Problem details:
Omit every picture, and retype the lines that run from the beginning of the data below through the line containing "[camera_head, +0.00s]", inclusive.
--- Begin Supplied data ---
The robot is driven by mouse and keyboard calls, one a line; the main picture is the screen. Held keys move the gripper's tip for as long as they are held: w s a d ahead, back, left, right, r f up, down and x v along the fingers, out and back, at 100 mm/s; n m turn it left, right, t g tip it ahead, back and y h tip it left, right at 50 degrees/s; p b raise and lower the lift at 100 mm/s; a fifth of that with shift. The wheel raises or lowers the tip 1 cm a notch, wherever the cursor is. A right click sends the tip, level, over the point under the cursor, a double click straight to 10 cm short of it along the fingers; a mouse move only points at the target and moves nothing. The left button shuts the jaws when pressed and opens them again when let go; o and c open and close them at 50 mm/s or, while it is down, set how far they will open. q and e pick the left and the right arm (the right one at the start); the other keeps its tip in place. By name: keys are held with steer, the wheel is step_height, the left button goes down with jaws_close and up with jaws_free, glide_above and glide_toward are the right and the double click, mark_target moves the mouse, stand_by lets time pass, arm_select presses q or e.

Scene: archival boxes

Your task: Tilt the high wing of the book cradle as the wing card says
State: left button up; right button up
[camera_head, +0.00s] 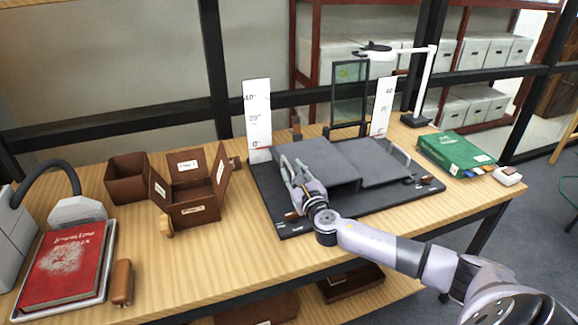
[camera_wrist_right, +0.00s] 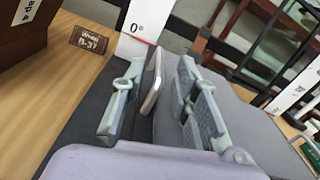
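The book cradle has a dark base (camera_head: 292,229) on the table. Its left grey wing (camera_head: 318,158) sits higher than its right grey wing (camera_head: 374,160). My right gripper (camera_head: 292,178) is at the left wing's outer edge. In the right wrist view, the fingers of my right gripper (camera_wrist_right: 158,105) stand apart, one on each side of a metal handle (camera_wrist_right: 152,82), with gaps visible. White scale cards (camera_head: 257,115) (camera_head: 382,106) stand behind the cradle; 0° is legible on the left card (camera_wrist_right: 137,32). A small brown label (camera_wrist_right: 89,40) has partly legible text. My left gripper is out of view.
Brown boxes (camera_head: 188,190) stand left of the cradle. A red book (camera_head: 66,262) lies on a tray at far left, beside a brown-handled object (camera_head: 121,282). A green book (camera_head: 456,153) lies at right. A white lamp (camera_head: 430,85) stands behind. The front-middle table is clear.

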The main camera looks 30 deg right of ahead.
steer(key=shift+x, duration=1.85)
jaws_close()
--- End Supplied data ---
Response to this exercise:
The robot is driven by mouse and keyboard calls, one a line; the main picture is the screen. Held keys move the gripper's tip for as long as they are held: w s a d ahead, back, left, right, r f up, down and x v along the fingers, out and back, at 100 mm/s; n m turn it left, right, t g tip it ahead, back and y h tip it left, right at 50 degrees/s; p b raise and lower the lift at 100 mm/s; a fifth of that with shift. The wheel raises or lowers the tip 1 cm a notch, wherever the cursor is. A right click sends the tip, level, over the point under the cursor, a double click straight to 10 cm short of it along the fingers; a mouse move only points at the target and moves nothing. The left button shuts the jaws when pressed and opens them again when let go; o and c open and close them at 50 mm/s or, while it is down, set how far they will open. q and e pick the left and the right arm (the right one at the start); the other keeps its tip in place. By name: keys are held with steer, the wheel is step_height, the left button goes down with jaws_close and up with jaws_free, glide_above and glide_toward are the right and the double click, mark_target moves the mouse, stand_by lets time pass, arm_select presses q or e.

Scene: archival boxes

Your task: Tilt the high wing of the book cradle as the wing card says
State: left button up; right button up
[camera_head, +0.00s] 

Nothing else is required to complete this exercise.